_AIM_:
No pictures belong in the copy; return exactly the lines from the one with "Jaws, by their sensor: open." through the one with "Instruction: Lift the", both ends included, and nothing else.

Manipulation episode records

=======

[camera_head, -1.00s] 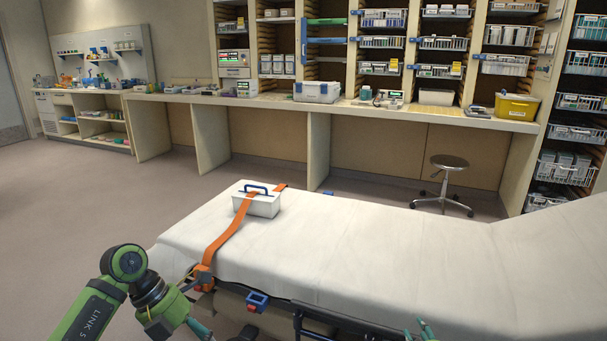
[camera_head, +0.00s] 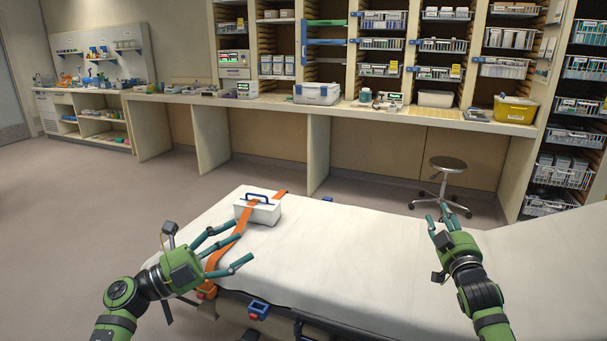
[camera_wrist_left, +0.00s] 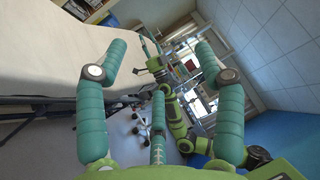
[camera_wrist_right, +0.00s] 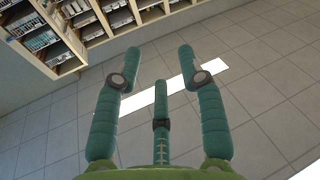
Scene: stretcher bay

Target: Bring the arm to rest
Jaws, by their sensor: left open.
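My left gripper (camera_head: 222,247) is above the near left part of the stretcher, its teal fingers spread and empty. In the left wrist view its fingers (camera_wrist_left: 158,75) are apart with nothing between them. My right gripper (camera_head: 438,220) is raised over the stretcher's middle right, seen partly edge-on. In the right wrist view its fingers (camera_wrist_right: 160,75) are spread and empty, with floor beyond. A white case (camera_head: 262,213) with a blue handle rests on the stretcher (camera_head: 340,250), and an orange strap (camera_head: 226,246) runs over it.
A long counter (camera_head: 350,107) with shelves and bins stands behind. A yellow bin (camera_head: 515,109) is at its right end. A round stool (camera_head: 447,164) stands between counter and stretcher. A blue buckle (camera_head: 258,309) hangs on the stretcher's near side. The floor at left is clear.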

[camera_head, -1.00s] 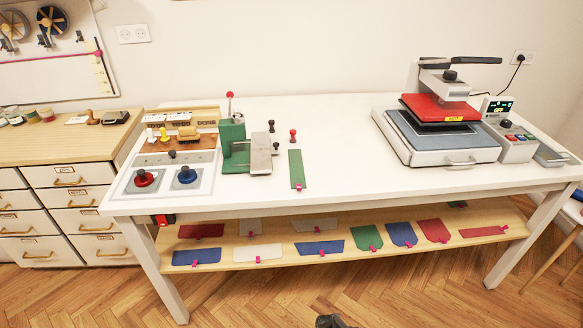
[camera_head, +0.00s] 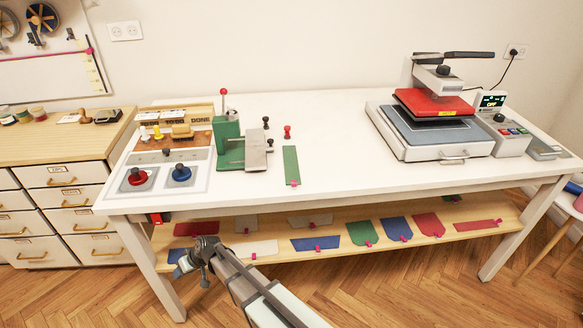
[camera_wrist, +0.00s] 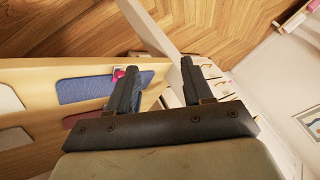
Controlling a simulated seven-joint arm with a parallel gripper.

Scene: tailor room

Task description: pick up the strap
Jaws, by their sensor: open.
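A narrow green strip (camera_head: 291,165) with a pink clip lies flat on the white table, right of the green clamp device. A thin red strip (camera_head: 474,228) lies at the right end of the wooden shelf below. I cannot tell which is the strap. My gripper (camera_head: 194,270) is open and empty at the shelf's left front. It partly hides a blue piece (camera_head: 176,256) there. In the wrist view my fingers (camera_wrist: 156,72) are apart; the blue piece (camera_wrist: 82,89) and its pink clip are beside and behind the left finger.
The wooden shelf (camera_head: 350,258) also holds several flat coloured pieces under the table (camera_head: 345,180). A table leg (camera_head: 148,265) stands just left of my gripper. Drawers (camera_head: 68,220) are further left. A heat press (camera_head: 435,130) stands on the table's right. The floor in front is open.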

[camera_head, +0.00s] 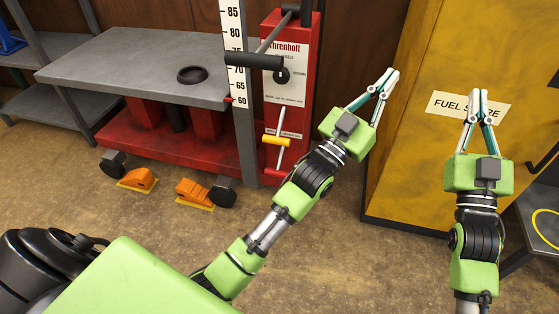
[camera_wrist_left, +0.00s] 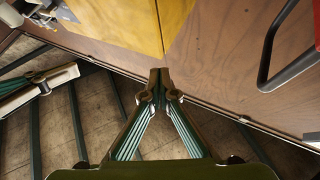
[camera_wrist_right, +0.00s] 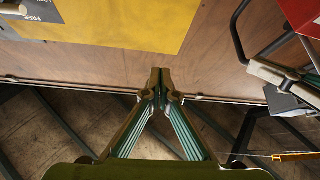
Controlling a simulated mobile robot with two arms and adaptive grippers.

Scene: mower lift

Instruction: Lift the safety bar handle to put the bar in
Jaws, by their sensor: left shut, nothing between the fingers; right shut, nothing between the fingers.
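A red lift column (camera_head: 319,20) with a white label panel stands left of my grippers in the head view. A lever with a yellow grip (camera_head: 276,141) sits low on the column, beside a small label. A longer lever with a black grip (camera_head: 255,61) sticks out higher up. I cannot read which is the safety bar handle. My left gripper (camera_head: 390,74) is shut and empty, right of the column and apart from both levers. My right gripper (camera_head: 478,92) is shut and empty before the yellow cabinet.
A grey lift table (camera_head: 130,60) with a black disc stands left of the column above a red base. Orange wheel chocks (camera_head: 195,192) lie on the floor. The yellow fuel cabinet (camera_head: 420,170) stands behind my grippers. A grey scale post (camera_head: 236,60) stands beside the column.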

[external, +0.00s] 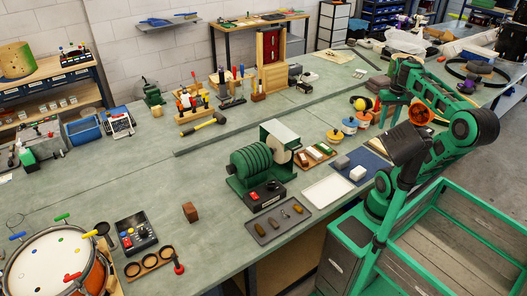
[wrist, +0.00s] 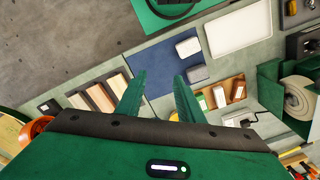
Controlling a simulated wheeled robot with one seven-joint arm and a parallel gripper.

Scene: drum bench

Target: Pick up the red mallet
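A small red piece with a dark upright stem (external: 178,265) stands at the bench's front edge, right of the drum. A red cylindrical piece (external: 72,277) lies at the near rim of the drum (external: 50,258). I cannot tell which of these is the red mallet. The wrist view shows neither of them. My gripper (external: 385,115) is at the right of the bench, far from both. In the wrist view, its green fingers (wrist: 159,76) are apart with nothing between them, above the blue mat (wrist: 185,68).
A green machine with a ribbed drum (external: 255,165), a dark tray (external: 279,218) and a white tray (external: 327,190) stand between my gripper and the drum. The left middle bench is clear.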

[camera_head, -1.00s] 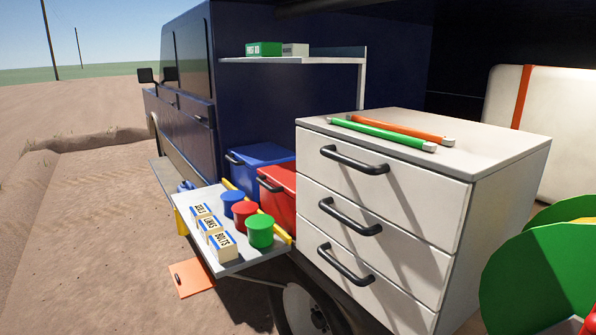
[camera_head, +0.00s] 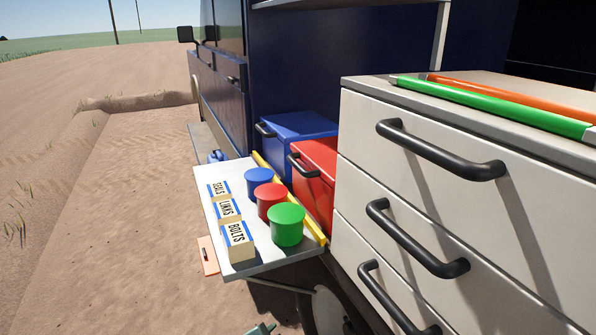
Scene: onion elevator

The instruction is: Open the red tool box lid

=======

_COMPLETED TASK_:
Jaws, by their sensor: open.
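A narrow green strip (camera_head: 291,165) with a pink clip lies flat on the white table, right of the green clamp device. A thin red strip (camera_head: 474,228) lies at the right end of the wooden shelf below. I cannot tell which is the strap. My gripper (camera_head: 194,270) is open and empty at the shelf's left front. It partly hides a blue piece (camera_head: 176,256) there. In the wrist view my fingers (camera_wrist: 156,72) are apart; the blue piece (camera_wrist: 82,89) and its pink clip are beside and behind the left finger.
The wooden shelf (camera_head: 350,258) also holds several flat coloured pieces under the table (camera_head: 345,180). A table leg (camera_head: 148,265) stands just left of my gripper. Drawers (camera_head: 68,220) are further left. A heat press (camera_head: 435,130) stands on the table's right. The floor in front is open.

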[camera_head, +0.00s] 
[camera_wrist_left, +0.00s] 
[camera_wrist_right, +0.00s] 
Controlling a simulated mobile robot with two arms and adaptive grippers.

Scene: mower lift

Instruction: Lift the safety bar handle to put the bar in

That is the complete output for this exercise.